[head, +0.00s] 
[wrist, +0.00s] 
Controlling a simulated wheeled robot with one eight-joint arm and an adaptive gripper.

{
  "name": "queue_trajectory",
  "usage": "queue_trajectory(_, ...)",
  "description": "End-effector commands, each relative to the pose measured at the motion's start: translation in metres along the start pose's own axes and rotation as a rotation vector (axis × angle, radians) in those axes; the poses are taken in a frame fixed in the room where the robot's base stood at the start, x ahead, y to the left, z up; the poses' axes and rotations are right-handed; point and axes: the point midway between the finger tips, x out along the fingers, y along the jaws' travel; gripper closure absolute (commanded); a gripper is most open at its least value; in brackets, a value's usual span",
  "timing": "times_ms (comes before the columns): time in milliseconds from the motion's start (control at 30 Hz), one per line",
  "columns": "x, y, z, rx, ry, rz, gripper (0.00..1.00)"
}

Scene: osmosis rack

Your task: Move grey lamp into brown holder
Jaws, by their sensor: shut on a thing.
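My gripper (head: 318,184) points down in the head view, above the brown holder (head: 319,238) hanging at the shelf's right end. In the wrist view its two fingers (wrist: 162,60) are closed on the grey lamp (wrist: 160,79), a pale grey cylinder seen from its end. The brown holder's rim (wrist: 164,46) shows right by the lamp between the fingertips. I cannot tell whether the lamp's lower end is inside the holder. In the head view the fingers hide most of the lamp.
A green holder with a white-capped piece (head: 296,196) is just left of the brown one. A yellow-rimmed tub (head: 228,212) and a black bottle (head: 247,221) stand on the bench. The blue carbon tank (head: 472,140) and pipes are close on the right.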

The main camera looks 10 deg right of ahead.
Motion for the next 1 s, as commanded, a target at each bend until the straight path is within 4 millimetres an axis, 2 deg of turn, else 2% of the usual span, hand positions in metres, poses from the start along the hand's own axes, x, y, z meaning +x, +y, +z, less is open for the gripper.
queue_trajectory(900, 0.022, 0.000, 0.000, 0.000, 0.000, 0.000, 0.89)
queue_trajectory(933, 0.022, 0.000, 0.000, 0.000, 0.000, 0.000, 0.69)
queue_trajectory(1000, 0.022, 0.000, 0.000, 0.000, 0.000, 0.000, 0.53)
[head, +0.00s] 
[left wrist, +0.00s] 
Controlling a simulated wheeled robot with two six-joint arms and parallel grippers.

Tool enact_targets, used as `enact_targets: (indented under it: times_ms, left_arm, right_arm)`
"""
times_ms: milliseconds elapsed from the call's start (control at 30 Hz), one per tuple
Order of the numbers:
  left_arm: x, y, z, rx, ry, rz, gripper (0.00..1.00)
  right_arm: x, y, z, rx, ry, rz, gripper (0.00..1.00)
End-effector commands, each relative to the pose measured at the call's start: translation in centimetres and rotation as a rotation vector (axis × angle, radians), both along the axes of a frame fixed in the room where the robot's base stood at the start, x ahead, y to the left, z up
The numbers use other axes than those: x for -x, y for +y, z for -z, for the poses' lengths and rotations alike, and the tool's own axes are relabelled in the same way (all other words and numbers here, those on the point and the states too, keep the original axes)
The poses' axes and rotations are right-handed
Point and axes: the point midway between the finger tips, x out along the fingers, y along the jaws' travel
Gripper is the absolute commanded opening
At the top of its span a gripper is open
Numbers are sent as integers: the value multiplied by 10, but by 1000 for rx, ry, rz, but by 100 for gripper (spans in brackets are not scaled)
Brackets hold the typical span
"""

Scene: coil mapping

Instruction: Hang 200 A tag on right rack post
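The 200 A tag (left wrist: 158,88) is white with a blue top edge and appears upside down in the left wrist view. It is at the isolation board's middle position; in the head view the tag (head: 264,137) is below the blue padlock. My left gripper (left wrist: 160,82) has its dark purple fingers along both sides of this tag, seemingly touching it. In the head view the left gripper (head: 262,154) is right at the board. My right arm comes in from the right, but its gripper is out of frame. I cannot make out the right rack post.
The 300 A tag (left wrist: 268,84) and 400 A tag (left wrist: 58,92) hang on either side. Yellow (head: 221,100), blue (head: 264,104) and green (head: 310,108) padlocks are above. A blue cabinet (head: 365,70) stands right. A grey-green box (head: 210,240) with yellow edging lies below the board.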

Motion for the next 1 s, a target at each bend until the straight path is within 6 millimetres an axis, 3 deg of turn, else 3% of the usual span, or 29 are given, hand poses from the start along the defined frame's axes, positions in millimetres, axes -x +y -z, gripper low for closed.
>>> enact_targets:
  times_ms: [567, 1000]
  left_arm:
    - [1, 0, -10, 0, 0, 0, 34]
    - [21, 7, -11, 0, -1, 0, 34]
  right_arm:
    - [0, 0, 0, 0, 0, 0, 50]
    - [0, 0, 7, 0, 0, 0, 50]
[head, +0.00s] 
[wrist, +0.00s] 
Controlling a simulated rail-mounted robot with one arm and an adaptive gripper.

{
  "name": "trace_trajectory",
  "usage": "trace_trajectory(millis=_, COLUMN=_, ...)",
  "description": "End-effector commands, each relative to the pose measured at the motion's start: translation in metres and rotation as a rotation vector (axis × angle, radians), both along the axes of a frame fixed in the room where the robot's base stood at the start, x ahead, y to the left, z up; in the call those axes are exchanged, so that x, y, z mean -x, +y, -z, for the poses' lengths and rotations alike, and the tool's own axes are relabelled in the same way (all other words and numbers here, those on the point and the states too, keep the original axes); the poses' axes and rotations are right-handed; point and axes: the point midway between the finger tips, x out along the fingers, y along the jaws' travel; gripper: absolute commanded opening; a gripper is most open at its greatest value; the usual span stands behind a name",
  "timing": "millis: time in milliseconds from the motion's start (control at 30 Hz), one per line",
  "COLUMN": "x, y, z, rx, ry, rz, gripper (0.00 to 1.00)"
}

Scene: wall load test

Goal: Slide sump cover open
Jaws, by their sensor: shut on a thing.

****************

• WHAT YOU ARE ASKED TO DO
Search the data above for lines holding "commands" and copy each of them.

• CORRECT ANSWER
  "description": "End-effector commands, each relative to the pose measured at the motion's start: translation in metres along the start pose's own axes and rotation as a rotation vector (axis × angle, radians) in those axes; the poses are taken in a frame fixed in the room where the robot's base stood at the start, x ahead, y to the left, z up; the poses' axes and rotations are right-handed; point and axes: the point midway between the finger tips, x out along the fingers, y along the jaws' travel; gripper closure absolute (commanded); a gripper is most open at its least value; in brackets, a value's usual span",
End-effector commands, each relative to the pose measured at the call's start: translation in centimetres and rotation as a rotation vector (axis × angle, radians), both along the axes of a frame fixed in the room where the robot's base stood at the start, x ahead, y to the left, z up
  "description": "End-effector commands, each relative to the pose measured at the motion's start: translation in metres and rotation as a rotation vector (axis × angle, radians), both along the axes of a frame fixed in the room where the robot's base stood at the start, x ahead, y to the left, z up; in the call those axes are exchanged, so that x, y, z mean -x, +y, -z, for the poses' lengths and rotations alike, and the tool's own axes are relabelled in the same way (all other words and numbers here, those on the point and the states too, keep the original axes); the poses' axes and rotations are right-handed; point and axes: the point midway between the finger tips, x out along the fingers, y along the jaws' travel; gripper: absolute commanded opening; a gripper is most open at its greatest value; the usual span stands behind a name",

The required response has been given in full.